Like many internet girlies, I learned to code on tumblr dot com. My technical skills have never really progressed far beyond this (html and css), which has always been a source of embarrassment, but alas, I was simply not interested.
My friend Faiz recently posted about some of his pet peeves about how Tumblr themes work, which got me thinking about how I desperately wish Tumblr would invest in its whole themeing ecosystem. I’m biased, since my skills are a product of it, but I really do think that it’s such an excellent platform to learn how to code.
There are a ton of online learning resources now—it’s such a bananas field, when I started I looked at w3schools and codecademy (which was in its infancy) and that’s about it—but I think what makes tumblr really special is that it’s a social network.
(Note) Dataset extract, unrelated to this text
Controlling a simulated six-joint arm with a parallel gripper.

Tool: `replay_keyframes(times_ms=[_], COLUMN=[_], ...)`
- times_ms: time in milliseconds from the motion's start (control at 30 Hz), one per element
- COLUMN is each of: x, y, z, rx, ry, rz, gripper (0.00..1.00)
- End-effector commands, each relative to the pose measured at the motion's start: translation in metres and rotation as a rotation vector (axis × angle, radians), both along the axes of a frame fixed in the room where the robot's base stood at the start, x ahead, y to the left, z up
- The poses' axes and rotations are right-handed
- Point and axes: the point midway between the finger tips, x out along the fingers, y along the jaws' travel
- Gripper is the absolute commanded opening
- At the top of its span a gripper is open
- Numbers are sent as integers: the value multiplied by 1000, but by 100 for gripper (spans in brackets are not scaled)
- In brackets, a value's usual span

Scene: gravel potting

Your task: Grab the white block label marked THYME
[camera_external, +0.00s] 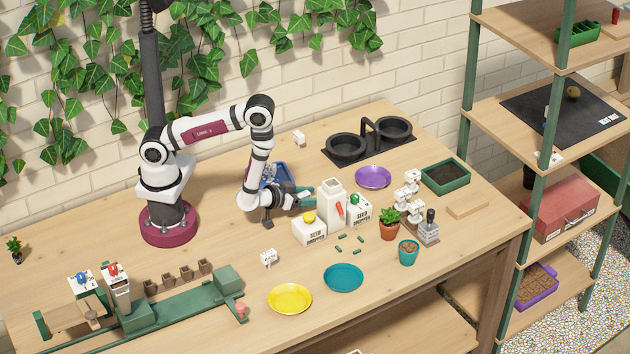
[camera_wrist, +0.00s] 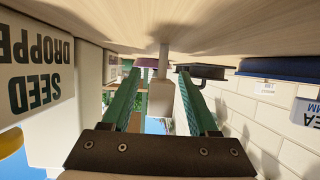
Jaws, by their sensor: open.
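My gripper (camera_external: 304,197) is low over the table behind the white seed dropper boxes, its fingers pointing right. In the wrist view, which is upside down, its two green fingers (camera_wrist: 163,112) are open and apart. A pale block on a thin stem (camera_wrist: 160,98) shows between the fingers, with no readable lettering on the side in view. I cannot tell whether it is touched. Other small white blocks stand at the back of the table (camera_external: 299,138), near the front (camera_external: 268,258) and in a rack at right (camera_external: 413,177). I cannot read THYME on any.
The seed dropper (camera_external: 309,232) stands close beside my gripper and shows large in the wrist view (camera_wrist: 38,90). A tall white container (camera_external: 331,204) is in front of the fingers.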

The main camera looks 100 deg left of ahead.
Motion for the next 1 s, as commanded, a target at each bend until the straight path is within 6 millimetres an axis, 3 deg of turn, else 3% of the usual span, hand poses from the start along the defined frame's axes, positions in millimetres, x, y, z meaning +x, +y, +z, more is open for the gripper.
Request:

Learning how to code is a byproduct of the time you spend on the service. It enhances your experience because it gives you the tools to customize your blog. It has a low barrier to entry: you edit your blog theme in one big html file in the browser. The rewards of learning are immediate and tangible.
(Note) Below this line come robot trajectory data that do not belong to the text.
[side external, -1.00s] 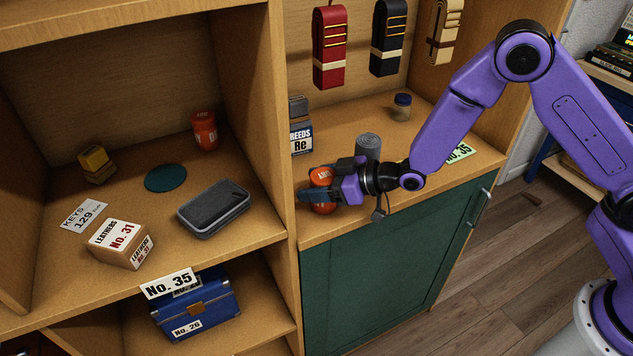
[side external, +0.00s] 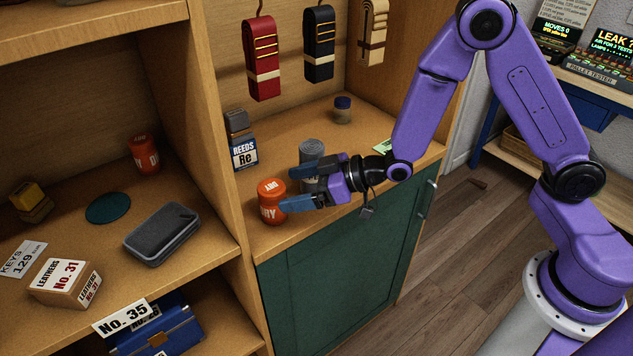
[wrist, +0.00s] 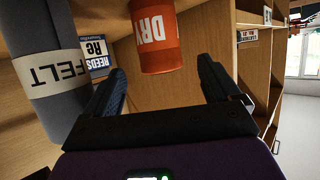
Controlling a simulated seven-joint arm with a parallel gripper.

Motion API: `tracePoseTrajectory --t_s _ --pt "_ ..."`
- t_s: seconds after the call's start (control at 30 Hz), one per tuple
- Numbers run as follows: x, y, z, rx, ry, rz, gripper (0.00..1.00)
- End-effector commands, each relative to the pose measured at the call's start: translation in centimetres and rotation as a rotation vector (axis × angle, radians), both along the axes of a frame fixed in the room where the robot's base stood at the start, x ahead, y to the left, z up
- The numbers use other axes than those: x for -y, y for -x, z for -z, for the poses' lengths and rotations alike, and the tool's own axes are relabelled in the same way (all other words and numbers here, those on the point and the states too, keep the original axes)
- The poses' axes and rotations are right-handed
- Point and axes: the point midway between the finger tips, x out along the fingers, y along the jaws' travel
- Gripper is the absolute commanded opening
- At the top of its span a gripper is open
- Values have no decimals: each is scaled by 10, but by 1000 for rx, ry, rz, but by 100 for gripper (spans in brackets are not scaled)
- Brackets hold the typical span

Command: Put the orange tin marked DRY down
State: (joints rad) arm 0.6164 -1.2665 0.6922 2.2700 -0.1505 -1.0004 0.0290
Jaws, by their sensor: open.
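The orange tin marked DRY (side external: 271,200) stands upright on the wooden counter top (side external: 268,240), close to its front edge. My gripper (side external: 300,184) is open and empty, just to the right of the tin. Its blue-grey fingers point at the tin, and the tin is not held between them. In the wrist view the tin (wrist: 153,38) shows beyond the fingertips, with clear space between the open fingers (wrist: 162,85). Part of the tin's top or base is cut off by the frame edge.
A grey felt roll (side external: 311,150) stands close behind my gripper; its FELT band (wrist: 52,72) shows in the wrist view. A REEDS box (side external: 242,142) and a small blue-lidded jar (side external: 342,109) stand farther back. A shelf divider (side external: 212,130) rises left of the tin.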

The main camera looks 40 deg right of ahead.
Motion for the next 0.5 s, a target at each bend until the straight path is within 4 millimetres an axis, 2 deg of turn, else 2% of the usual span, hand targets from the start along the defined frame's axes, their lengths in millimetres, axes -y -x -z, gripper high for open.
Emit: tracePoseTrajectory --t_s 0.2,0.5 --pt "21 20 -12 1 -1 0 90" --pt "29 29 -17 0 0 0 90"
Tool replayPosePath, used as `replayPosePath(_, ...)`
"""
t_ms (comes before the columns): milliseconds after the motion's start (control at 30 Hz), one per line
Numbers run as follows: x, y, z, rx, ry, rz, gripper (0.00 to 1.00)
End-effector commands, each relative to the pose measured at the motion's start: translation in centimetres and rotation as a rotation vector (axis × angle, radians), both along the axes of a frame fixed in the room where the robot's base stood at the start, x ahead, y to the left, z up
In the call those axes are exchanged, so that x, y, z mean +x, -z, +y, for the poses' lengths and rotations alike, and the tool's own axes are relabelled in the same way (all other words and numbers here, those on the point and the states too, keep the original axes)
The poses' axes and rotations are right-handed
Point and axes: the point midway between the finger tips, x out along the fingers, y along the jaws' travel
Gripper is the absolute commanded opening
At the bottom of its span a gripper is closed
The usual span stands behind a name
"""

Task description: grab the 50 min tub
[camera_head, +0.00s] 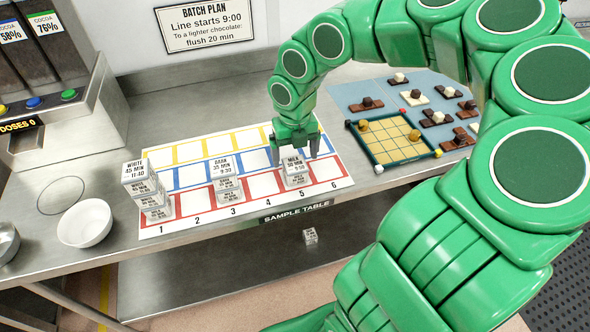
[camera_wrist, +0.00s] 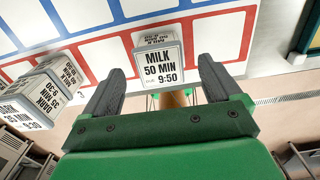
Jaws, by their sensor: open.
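The 50 min tub (camera_head: 294,166), a small clear tub labelled "MILK 50 MIN 9:50", tops a short stack at column 5 of the marked board. In the wrist view the tub (camera_wrist: 160,66) faces me, centred between the fingers. My gripper (camera_head: 297,147) is over that stack, pointing down, open and empty. In the wrist view my gripper (camera_wrist: 159,70) has one finger on each side of the tub, with a gap at both sides. I cannot tell how far down the tub the fingertips reach. The tub under it is mostly hidden.
A "DARK 35 MIN" stack (camera_head: 222,165) stands at column 3, close to the left. A taller stack (camera_head: 138,172) with a white tub on top is at column 1. One small tub (camera_head: 310,236) is on the lower shelf.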

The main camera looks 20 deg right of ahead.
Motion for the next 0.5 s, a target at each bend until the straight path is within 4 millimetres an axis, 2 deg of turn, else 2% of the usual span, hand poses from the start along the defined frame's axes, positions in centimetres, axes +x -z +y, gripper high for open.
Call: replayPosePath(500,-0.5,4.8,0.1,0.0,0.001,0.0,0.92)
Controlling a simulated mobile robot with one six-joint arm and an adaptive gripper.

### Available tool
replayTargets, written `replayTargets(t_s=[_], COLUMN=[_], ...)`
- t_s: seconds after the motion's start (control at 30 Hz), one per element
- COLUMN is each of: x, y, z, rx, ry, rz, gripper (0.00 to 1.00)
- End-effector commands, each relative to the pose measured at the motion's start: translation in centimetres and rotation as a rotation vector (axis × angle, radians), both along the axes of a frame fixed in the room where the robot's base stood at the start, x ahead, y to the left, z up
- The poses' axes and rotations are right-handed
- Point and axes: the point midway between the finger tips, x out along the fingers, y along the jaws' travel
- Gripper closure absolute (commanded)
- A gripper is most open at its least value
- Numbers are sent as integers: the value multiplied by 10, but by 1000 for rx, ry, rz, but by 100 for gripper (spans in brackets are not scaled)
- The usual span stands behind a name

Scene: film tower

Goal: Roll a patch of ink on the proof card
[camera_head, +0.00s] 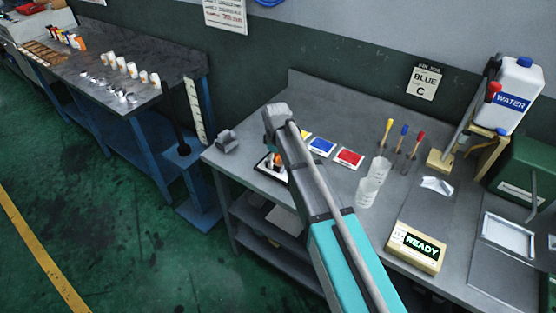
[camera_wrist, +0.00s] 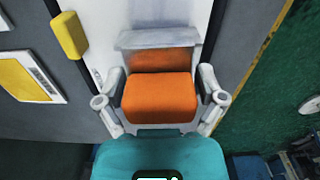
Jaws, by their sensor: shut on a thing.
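My gripper (camera_wrist: 161,74) is shut on an orange block-shaped handle (camera_wrist: 158,98), with a finger on each side. A grey bar (camera_wrist: 158,38) lies across its far end; a darker orange strip shows between, and I cannot tell whether it is handle or ink. Beneath is a white surface (camera_wrist: 112,28) with dark side edges, apparently the proof card. I cannot tell whether the tool touches it. In the head view my arm hides most of the gripper and card; a dark-edged white piece (camera_head: 262,165) and a bit of orange (camera_head: 278,158) show beside it.
Blue (camera_head: 322,146) and red (camera_head: 348,158) ink cards lie right of my arm; a yellow card (camera_wrist: 28,80) shows in the wrist view. Clear cups (camera_head: 371,180), a READY box (camera_head: 417,247) and a water jug (camera_head: 515,95) stand further right. A grey block (camera_head: 227,142) sits at the bench corner.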

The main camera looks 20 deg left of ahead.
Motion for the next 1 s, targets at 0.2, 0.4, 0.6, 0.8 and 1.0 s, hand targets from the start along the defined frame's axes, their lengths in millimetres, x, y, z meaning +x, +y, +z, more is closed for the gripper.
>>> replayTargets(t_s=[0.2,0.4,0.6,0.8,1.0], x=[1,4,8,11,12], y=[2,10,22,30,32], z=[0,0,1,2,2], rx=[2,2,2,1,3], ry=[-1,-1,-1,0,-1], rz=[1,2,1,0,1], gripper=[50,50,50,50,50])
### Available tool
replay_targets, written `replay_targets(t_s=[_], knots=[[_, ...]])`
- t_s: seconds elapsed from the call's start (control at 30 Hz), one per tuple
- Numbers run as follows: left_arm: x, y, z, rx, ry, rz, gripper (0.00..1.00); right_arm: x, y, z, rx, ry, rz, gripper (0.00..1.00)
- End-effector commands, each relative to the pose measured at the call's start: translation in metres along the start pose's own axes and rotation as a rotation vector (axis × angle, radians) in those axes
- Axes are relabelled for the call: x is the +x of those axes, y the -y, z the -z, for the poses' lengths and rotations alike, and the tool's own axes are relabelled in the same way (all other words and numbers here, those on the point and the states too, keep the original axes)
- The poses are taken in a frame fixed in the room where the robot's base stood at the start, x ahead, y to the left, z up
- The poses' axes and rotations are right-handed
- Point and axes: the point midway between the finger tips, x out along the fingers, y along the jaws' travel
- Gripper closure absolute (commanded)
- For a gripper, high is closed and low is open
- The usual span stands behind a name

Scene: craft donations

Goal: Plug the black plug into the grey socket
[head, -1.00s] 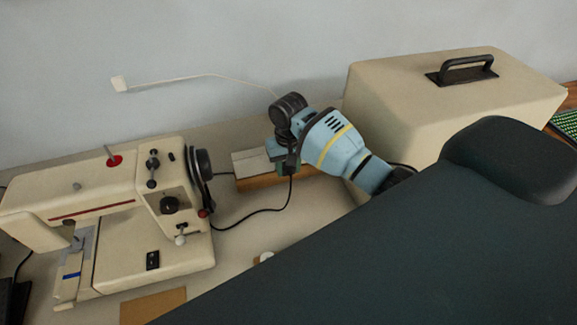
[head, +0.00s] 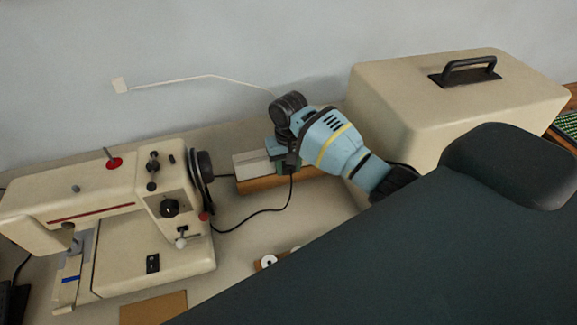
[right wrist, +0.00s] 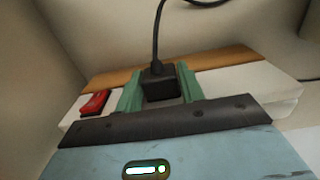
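The black plug (right wrist: 160,86) is between the green fingers of my right gripper (right wrist: 161,90), which touch it on both sides in the right wrist view. In the head view the plug (head: 291,162) shows dark beside my right gripper (head: 281,156), its cord hanging down. Below lies a pale socket strip (right wrist: 240,86) with a red switch (right wrist: 95,103), on a wooden block; it also shows in the head view (head: 251,164). The plug covers the strip's middle, so its prongs and the socket opening are hidden. I cannot tell whether it is seated. My left gripper is not in view.
A cream sewing machine (head: 150,225) stands to the left, with the black cord (head: 255,212) running to it. A large beige case (head: 440,110) with a black handle stands close on the right. Small spools (head: 268,261) lie near my arm. A pale cord (head: 190,79) crosses the wall.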

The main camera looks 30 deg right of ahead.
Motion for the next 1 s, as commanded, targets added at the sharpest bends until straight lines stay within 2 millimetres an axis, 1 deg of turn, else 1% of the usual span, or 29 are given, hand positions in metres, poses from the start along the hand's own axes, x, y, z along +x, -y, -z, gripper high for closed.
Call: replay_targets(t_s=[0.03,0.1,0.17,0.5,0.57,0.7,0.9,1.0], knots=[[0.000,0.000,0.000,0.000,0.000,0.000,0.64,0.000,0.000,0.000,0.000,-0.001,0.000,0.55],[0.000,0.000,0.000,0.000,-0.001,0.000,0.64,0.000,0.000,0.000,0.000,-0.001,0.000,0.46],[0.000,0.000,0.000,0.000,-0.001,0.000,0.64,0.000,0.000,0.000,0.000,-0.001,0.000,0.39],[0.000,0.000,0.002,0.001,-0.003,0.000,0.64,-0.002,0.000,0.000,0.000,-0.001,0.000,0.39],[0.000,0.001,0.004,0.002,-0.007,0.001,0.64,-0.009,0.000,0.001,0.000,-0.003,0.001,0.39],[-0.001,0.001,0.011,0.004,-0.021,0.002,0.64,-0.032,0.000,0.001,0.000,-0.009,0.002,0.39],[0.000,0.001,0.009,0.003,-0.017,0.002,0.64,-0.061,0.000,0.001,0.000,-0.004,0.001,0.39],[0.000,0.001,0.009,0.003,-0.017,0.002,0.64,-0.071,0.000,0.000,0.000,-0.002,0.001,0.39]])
I set out to write out things I wish Tumblr would do differently, but then I realized I haven’t actually used its themeing features in a few years and things may have changed since then. It doesn’t look like it, but then it got me thinking that it would be a worthwhile endeavour to revisit this and refresh my theme a bit. This platform has a lot of sentimental value to me, so it always feels comforting to return to it.
So. No promises (I am already trying to do a homepage redesign rn as well, lmao), but maybe this month I can put together a new theme to use and be able to have a more informed opinion about this.